**TASK TO COMPLETE**
Each record below should appear again exactly as written.

──────── MATERIALS PROVIDED

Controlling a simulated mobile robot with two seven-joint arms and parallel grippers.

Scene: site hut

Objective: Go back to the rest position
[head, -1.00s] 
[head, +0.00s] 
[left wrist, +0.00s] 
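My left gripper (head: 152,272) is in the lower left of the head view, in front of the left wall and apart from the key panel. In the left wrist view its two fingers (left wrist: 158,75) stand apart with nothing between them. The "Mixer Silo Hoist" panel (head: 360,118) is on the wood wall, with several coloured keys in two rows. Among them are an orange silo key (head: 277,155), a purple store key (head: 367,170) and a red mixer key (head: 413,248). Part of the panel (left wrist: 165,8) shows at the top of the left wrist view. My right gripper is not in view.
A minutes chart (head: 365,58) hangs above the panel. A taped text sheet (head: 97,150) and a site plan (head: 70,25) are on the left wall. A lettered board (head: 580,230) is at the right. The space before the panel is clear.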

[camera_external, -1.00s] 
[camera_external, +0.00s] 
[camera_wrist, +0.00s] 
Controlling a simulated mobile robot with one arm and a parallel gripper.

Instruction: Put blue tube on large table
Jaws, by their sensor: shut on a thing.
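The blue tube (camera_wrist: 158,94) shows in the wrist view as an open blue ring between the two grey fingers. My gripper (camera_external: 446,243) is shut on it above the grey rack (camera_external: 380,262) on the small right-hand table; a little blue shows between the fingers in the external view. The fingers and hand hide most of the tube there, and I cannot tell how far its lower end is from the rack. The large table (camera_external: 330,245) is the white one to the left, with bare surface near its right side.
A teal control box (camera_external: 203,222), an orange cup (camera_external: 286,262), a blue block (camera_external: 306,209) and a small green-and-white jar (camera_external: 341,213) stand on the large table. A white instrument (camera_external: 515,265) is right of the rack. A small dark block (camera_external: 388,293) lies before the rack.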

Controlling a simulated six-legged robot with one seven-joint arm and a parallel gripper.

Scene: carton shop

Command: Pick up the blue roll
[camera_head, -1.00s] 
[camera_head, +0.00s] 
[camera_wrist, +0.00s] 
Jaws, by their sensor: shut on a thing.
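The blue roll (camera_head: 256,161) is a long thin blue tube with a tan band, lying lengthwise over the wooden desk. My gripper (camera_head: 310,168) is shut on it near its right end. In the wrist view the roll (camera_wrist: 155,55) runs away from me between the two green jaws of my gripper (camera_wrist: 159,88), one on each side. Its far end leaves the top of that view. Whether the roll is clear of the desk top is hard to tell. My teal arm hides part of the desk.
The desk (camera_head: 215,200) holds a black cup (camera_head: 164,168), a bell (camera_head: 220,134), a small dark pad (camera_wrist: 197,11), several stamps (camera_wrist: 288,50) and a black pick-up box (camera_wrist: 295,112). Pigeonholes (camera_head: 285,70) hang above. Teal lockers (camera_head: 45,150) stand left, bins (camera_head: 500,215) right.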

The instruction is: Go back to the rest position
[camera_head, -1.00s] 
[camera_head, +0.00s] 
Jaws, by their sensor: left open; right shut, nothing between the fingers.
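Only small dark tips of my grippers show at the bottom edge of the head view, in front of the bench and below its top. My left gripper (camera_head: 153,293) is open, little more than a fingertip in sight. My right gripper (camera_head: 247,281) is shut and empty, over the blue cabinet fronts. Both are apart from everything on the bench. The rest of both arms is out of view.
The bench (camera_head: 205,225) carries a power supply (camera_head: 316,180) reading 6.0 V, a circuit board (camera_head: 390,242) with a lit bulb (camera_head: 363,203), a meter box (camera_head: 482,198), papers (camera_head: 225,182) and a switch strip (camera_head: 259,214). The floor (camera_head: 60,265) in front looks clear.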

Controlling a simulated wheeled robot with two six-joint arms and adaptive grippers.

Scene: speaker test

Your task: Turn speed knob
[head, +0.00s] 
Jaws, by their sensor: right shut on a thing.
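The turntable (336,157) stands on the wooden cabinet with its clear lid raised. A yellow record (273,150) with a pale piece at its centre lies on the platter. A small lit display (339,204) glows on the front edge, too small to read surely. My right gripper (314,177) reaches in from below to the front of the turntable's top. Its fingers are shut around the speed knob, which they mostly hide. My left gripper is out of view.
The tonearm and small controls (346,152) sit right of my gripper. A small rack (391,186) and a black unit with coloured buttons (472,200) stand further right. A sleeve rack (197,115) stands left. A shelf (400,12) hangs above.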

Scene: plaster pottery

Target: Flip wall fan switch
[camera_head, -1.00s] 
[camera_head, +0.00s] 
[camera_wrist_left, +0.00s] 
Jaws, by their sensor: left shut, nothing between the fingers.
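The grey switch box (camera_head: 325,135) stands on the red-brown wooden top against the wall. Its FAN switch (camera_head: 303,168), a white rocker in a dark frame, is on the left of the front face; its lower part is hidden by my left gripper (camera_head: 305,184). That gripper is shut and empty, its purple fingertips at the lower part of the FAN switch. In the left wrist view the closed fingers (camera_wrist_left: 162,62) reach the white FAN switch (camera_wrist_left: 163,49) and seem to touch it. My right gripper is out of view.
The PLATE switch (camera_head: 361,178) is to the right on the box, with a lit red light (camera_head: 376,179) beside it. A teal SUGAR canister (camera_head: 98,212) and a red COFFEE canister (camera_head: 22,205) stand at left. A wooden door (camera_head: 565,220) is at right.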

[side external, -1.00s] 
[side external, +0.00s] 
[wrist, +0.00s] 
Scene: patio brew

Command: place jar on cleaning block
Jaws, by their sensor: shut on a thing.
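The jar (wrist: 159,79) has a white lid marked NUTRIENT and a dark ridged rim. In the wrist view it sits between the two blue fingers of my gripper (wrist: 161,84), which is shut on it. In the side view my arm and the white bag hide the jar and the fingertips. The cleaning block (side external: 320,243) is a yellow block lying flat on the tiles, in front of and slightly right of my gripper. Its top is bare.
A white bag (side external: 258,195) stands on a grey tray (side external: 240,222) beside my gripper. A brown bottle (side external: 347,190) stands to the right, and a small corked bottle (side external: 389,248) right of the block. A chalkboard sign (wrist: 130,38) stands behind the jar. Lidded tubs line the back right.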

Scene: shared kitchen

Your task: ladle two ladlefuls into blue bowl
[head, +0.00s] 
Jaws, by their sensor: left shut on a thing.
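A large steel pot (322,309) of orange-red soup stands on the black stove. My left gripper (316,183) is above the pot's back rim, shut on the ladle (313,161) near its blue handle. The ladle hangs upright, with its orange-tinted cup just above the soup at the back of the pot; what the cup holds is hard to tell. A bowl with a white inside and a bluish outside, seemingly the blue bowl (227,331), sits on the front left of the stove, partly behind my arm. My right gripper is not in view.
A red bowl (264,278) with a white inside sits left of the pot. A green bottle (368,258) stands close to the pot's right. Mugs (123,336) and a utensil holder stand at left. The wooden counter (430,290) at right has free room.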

────────────────

**SOLVED PROBLEM**
Controlling a simulated mobile robot with two seven-joint arms and parallel grippers.

Scene: site hut

Objective: Go back to the rest position
[head, -1.00s] 
[head, +0.00s] 
[left wrist, +0.00s] 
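My left gripper (head: 152,272) is in the lower left of the head view, in front of the left wall and apart from the key panel. In the left wrist view its two fingers (left wrist: 158,75) stand apart with nothing between them. The "Mixer Silo Hoist" panel (head: 360,118) is on the wood wall, with several coloured keys in two rows. Among them are an orange silo key (head: 277,155), a purple store key (head: 367,170) and a red mixer key (head: 413,248). Part of the panel (left wrist: 165,8) shows at the top of the left wrist view. My right gripper is not in view.
A minutes chart (head: 365,58) hangs above the panel. A taped text sheet (head: 97,150) and a site plan (head: 70,25) are on the left wall. A lettered board (head: 580,230) is at the right. The space before the panel is clear.

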[camera_external, -1.00s] 
[camera_external, +0.00s] 
[camera_wrist, +0.00s] 
Controlling a simulated mobile robot with one arm and a parallel gripper.

Instruction: Put blue tube on large table
Jaws, by their sensor: shut on a thing.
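The blue tube (camera_wrist: 158,94) shows in the wrist view as an open blue ring between the two grey fingers. My gripper (camera_external: 446,243) is shut on it above the grey rack (camera_external: 380,262) on the small right-hand table; a little blue shows between the fingers in the external view. The fingers and hand hide most of the tube there, and I cannot tell how far its lower end is from the rack. The large table (camera_external: 330,245) is the white one to the left, with bare surface near its right side.
A teal control box (camera_external: 203,222), an orange cup (camera_external: 286,262), a blue block (camera_external: 306,209) and a small green-and-white jar (camera_external: 341,213) stand on the large table. A white instrument (camera_external: 515,265) is right of the rack. A small dark block (camera_external: 388,293) lies before the rack.

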Controlling a simulated six-legged robot with one seven-joint arm and a parallel gripper.

Scene: carton shop

Command: Pick up the blue roll
[camera_head, -1.00s] 
[camera_head, +0.00s] 
[camera_wrist, +0.00s] 
Jaws, by their sensor: shut on a thing.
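The blue roll (camera_head: 256,161) is a long thin blue tube with a tan band, lying lengthwise over the wooden desk. My gripper (camera_head: 310,168) is shut on it near its right end. In the wrist view the roll (camera_wrist: 155,55) runs away from me between the two green jaws of my gripper (camera_wrist: 159,88), one on each side. Its far end leaves the top of that view. Whether the roll is clear of the desk top is hard to tell. My teal arm hides part of the desk.
The desk (camera_head: 215,200) holds a black cup (camera_head: 164,168), a bell (camera_head: 220,134), a small dark pad (camera_wrist: 197,11), several stamps (camera_wrist: 288,50) and a black pick-up box (camera_wrist: 295,112). Pigeonholes (camera_head: 285,70) hang above. Teal lockers (camera_head: 45,150) stand left, bins (camera_head: 500,215) right.

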The instruction is: Go back to the rest position
[camera_head, -1.00s] 
[camera_head, +0.00s] 
Jaws, by their sensor: left open; right shut, nothing between the fingers.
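Only small dark tips of my grippers show at the bottom edge of the head view, in front of the bench and below its top. My left gripper (camera_head: 153,293) is open, little more than a fingertip in sight. My right gripper (camera_head: 247,281) is shut and empty, over the blue cabinet fronts. Both are apart from everything on the bench. The rest of both arms is out of view.
The bench (camera_head: 205,225) carries a power supply (camera_head: 316,180) reading 6.0 V, a circuit board (camera_head: 390,242) with a lit bulb (camera_head: 363,203), a meter box (camera_head: 482,198), papers (camera_head: 225,182) and a switch strip (camera_head: 259,214). The floor (camera_head: 60,265) in front looks clear.

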Controlling a simulated wheeled robot with two six-joint arms and adaptive grippers.

Scene: speaker test

Your task: Turn speed knob
[head, +0.00s] 
Jaws, by their sensor: right shut on a thing.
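The turntable (336,157) stands on the wooden cabinet with its clear lid raised. A yellow record (273,150) with a pale piece at its centre lies on the platter. A small lit display (339,204) glows on the front edge, too small to read surely. My right gripper (314,177) reaches in from below to the front of the turntable's top. Its fingers are shut around the speed knob, which they mostly hide. My left gripper is out of view.
The tonearm and small controls (346,152) sit right of my gripper. A small rack (391,186) and a black unit with coloured buttons (472,200) stand further right. A sleeve rack (197,115) stands left. A shelf (400,12) hangs above.

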Scene: plaster pottery

Target: Flip wall fan switch
[camera_head, -1.00s] 
[camera_head, +0.00s] 
[camera_wrist_left, +0.00s] 
Jaws, by their sensor: left shut, nothing between the fingers.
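The grey switch box (camera_head: 325,135) stands on the red-brown wooden top against the wall. Its FAN switch (camera_head: 303,168), a white rocker in a dark frame, is on the left of the front face; its lower part is hidden by my left gripper (camera_head: 305,184). That gripper is shut and empty, its purple fingertips at the lower part of the FAN switch. In the left wrist view the closed fingers (camera_wrist_left: 162,62) reach the white FAN switch (camera_wrist_left: 163,49) and seem to touch it. My right gripper is out of view.
The PLATE switch (camera_head: 361,178) is to the right on the box, with a lit red light (camera_head: 376,179) beside it. A teal SUGAR canister (camera_head: 98,212) and a red COFFEE canister (camera_head: 22,205) stand at left. A wooden door (camera_head: 565,220) is at right.

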[side external, -1.00s] 
[side external, +0.00s] 
[wrist, +0.00s] 
Scene: patio brew

Command: place jar on cleaning block
Jaws, by their sensor: shut on a thing.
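The jar (wrist: 159,79) has a white lid marked NUTRIENT and a dark ridged rim. In the wrist view it sits between the two blue fingers of my gripper (wrist: 161,84), which is shut on it. In the side view my arm and the white bag hide the jar and the fingertips. The cleaning block (side external: 320,243) is a yellow block lying flat on the tiles, in front of and slightly right of my gripper. Its top is bare.
A white bag (side external: 258,195) stands on a grey tray (side external: 240,222) beside my gripper. A brown bottle (side external: 347,190) stands to the right, and a small corked bottle (side external: 389,248) right of the block. A chalkboard sign (wrist: 130,38) stands behind the jar. Lidded tubs line the back right.

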Scene: shared kitchen

Your task: ladle two ladlefuls into blue bowl
[head, +0.00s] 
Jaws, by their sensor: left shut on a thing.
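A large steel pot (322,309) of orange-red soup stands on the black stove. My left gripper (316,183) is above the pot's back rim, shut on the ladle (313,161) near its blue handle. The ladle hangs upright, with its orange-tinted cup just above the soup at the back of the pot; what the cup holds is hard to tell. A bowl with a white inside and a bluish outside, seemingly the blue bowl (227,331), sits on the front left of the stove, partly behind my arm. My right gripper is not in view.
A red bowl (264,278) with a white inside sits left of the pot. A green bottle (368,258) stands close to the pot's right. Mugs (123,336) and a utensil holder stand at left. The wooden counter (430,290) at right has free room.

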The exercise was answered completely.